Political leaders must act with upmost professionalism and unity. If it failed because of division or haste, then it wouldn't matter who had previously had the best reasons: all parties would be "characterised" as incompetent professionals, less than mediocre, who had mismanaged the potential of a political process towards the restoration of dignity and of the country's collective freedom, supported by most of its citizens. Ladies and gentlemen of the political parties, avoid becoming the weak link in the process! Pull out all the stops, think of the politics of the country and not of ideology, mere morality or personal interests. Put aside your mistrust of each other. The world will carry on watching us closely in the coming months.
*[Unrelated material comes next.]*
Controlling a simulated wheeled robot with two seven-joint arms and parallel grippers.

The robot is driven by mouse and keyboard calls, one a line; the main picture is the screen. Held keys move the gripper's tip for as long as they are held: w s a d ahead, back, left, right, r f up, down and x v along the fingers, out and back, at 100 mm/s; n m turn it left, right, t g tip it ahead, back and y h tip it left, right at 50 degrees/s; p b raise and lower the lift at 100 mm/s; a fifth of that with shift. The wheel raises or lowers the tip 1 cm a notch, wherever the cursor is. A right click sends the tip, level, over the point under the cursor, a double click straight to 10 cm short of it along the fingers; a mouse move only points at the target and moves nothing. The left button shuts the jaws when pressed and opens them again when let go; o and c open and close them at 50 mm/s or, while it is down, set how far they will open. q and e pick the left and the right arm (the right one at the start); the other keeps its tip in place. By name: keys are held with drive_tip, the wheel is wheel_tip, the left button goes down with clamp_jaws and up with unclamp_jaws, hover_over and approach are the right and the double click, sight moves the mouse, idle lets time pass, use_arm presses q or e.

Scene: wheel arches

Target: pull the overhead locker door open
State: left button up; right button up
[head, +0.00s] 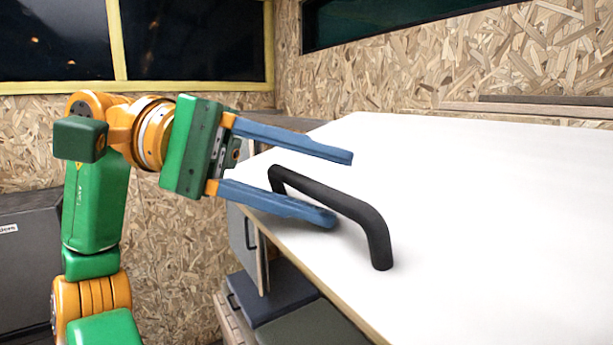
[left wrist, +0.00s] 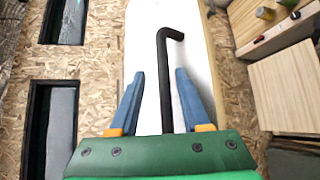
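The locker door looks to be the large white panel (head: 480,190), which fills the right of the head view. It also shows as a white strip in the left wrist view (left wrist: 198,45). A black bar handle (head: 350,206) stands out from its face near the left edge. My left gripper (head: 343,188) comes in from the left, its two blue fingers apart. In the left wrist view the handle (left wrist: 165,85) runs between the open fingers, with a gap on each side. Its contact with the fingers cannot be confirmed. My right gripper is not in view.
Dark windows (head: 190,38) are in the chipboard wall at the back. A dark grey cabinet (head: 28,260) stands at the left. Below the panel edge are a small open door and dark cushions (head: 270,293). The left wrist view shows a wooden counter (left wrist: 285,90) at right.

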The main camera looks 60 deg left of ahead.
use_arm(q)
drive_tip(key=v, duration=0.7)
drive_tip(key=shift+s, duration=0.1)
It must be done well. It can be done well, even very well; but we must avoid glaring errors that could be decisive. Our nation has enough social, economic, intellectual and organizational resources to come out stronger from the current situation. Internationalization will become key at a certain moment, but what will be most decisive is what is decided within the country. It is time for a more constant mobilization. It is time for clear internationalization. Most of all, it is time for leadership. A leadership of high standing. With statesmanship.